======== STORED RECORDS ========
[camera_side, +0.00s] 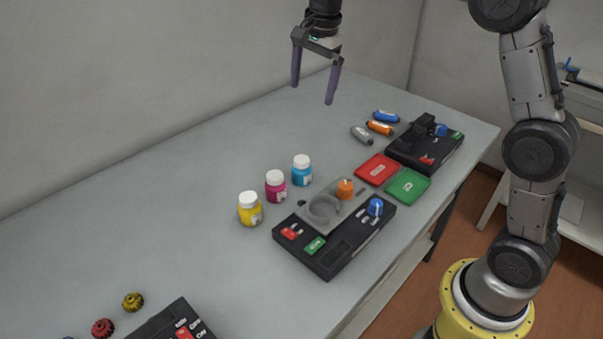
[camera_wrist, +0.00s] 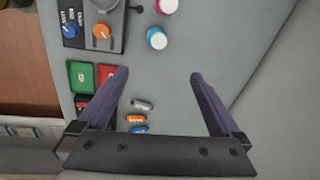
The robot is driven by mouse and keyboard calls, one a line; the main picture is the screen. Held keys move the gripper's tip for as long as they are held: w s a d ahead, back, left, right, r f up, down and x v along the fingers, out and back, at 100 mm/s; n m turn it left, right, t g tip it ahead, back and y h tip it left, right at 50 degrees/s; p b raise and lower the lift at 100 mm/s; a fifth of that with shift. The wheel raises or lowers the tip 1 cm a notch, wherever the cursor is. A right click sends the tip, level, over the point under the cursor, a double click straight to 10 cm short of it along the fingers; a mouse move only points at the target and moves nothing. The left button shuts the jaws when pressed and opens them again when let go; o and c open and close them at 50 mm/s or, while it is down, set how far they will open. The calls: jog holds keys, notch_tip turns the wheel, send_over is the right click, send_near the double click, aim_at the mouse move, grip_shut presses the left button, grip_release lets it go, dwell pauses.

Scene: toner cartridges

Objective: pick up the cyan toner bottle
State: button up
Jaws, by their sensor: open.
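The cyan toner bottle (camera_side: 302,171) has a white cap and stands upright on the table, at the right end of a row with a magenta bottle (camera_side: 275,186) and a yellow bottle (camera_side: 250,209). In the wrist view the cyan bottle (camera_wrist: 157,39) shows from above, beyond my fingertips. The magenta bottle (camera_wrist: 166,5) is partly cut off at the top edge there. My gripper (camera_side: 313,95) is open and empty, high above the table and apart from the bottles. Its two purple fingers (camera_wrist: 159,73) are spread wide in the wrist view.
A black device with a grey plate (camera_side: 334,236) stands in front of the bottles. Red (camera_side: 377,169) and green (camera_side: 408,186) trays, several small cylinders (camera_side: 379,127) and another black device (camera_side: 424,145) lie to the right. The table behind the bottles is clear up to the wall.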

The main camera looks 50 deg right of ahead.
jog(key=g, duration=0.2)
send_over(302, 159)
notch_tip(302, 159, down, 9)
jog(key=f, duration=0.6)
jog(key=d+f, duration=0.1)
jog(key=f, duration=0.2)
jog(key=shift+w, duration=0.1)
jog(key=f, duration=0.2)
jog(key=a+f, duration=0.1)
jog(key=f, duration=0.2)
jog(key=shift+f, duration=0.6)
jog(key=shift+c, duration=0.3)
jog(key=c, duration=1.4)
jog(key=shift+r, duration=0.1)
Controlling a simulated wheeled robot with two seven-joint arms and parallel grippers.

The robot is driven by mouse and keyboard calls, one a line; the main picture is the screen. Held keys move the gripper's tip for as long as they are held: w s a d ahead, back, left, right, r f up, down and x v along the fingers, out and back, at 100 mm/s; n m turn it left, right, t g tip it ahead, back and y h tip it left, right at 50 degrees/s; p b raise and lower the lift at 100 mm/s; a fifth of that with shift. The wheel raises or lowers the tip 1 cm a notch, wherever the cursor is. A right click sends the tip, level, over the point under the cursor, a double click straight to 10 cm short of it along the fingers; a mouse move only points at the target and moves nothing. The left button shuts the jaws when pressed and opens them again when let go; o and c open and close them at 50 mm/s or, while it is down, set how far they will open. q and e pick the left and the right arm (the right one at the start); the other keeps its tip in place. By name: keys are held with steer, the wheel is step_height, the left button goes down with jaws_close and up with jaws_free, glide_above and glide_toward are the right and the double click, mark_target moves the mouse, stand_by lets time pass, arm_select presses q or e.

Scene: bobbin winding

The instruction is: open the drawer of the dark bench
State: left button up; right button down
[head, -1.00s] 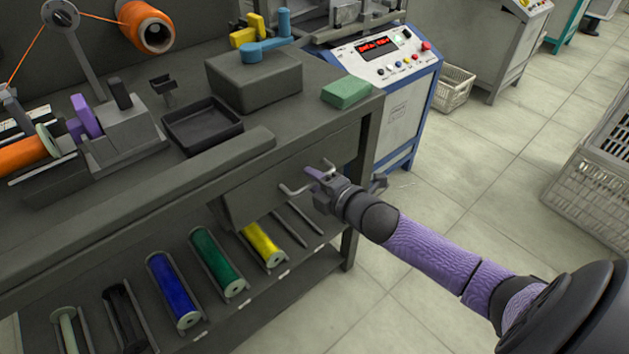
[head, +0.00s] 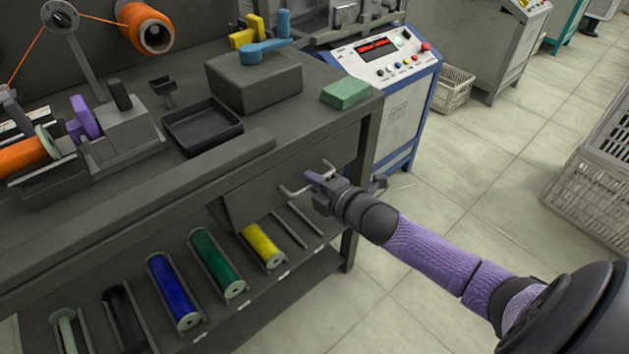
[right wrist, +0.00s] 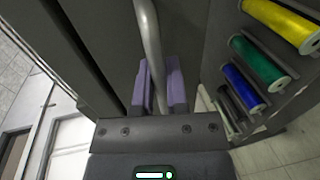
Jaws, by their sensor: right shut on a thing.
========
» EXERCISE DESCRIPTION: Leave out the pictures and give the listing above again exactly.

» OUTPUT OF THE TASK:
[camera_side, +0.00s] 
[camera_wrist, +0.00s] 
The robot is driven by mouse and keyboard calls, one a line; the main picture is the screen. Held keys move the gripper's tip for as long as they are held: w s a d ahead, back, left, right, r f up, down and x v along the fingers, out and back, at 100 mm/s; n m turn it left, right, t g tip it ahead, back and y h tip it left, right at 50 degrees/s; p b raise and lower the lift at 100 mm/s; a fifth of that with shift. The wheel raises or lowers the tip 1 cm a notch, wherever the cursor is. A right click sends the tip, level, over the point under the cursor, a double click straight to 10 cm short of it along the fingers; a mouse move only points at the target and moves nothing. The left button shuts the jaws when pressed and opens them again when let go; o and c open and close them at 50 mm/s or, while it is down, set how far they will open. The calls: jog holds keys, notch_tip turns the wheel, send_over is the right click, send_near the double click, aim_at the mouse move, grip_shut presses the left button, grip_release lets it go, dwell pauses.

Scene: toner cartridges

Objective: pick up the cyan toner bottle
State: button up
Jaws, by their sensor: open.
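The cyan toner bottle (camera_side: 302,171) has a white cap and stands upright on the table, at the right end of a row with a magenta bottle (camera_side: 275,186) and a yellow bottle (camera_side: 250,209). In the wrist view the cyan bottle (camera_wrist: 157,39) shows from above, beyond my fingertips. The magenta bottle (camera_wrist: 166,5) is partly cut off at the top edge there. My gripper (camera_side: 313,95) is open and empty, high above the table and apart from the bottles. Its two purple fingers (camera_wrist: 159,73) are spread wide in the wrist view.
A black device with a grey plate (camera_side: 334,236) stands in front of the bottles. Red (camera_side: 377,169) and green (camera_side: 408,186) trays, several small cylinders (camera_side: 379,127) and another black device (camera_side: 424,145) lie to the right. The table behind the bottles is clear up to the wall.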

The main camera looks 50 deg right of ahead.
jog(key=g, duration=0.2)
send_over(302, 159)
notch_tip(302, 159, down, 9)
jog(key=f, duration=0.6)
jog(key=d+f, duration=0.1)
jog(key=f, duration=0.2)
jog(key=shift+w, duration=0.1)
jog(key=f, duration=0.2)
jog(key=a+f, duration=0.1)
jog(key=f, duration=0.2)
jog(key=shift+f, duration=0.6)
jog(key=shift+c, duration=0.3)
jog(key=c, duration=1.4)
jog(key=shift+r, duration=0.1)
Controlling a simulated wheeled robot with two seven-joint arms and parallel grippers.

The robot is driven by mouse and keyboard calls, one a line; the main picture is the screen. Held keys move the gripper's tip for as long as they are held: w s a d ahead, back, left, right, r f up, down and x v along the fingers, out and back, at 100 mm/s; n m turn it left, right, t g tip it ahead, back and y h tip it left, right at 50 degrees/s; p b raise and lower the lift at 100 mm/s; a fifth of that with shift. The wheel raises or lowers the tip 1 cm a notch, wherever the cursor is. A right click sends the tip, level, over the point under the cursor, a double click straight to 10 cm short of it along the fingers; a mouse move only points at the target and moves nothing. The left button shuts the jaws when pressed and opens them again when let go; o and c open and close them at 50 mm/s or, while it is down, set how far they will open. q and e pick the left and the right arm (the right one at the start); the other keeps its tip in place. By name: keys are held with steer, the wheel is step_height, the left button goes down with jaws_close and up with jaws_free, glide_above and glide_toward are the right and the double click, mark_target moves the mouse, stand_by lets time pass, arm_select presses q or e.

Scene: bobbin winding

The instruction is: open the drawer of the dark bench
State: left button up; right button down
[head, -1.00s] 
[head, +0.00s] 
[right wrist, +0.00s] 
Jaws, by their sensor: right shut on a thing.

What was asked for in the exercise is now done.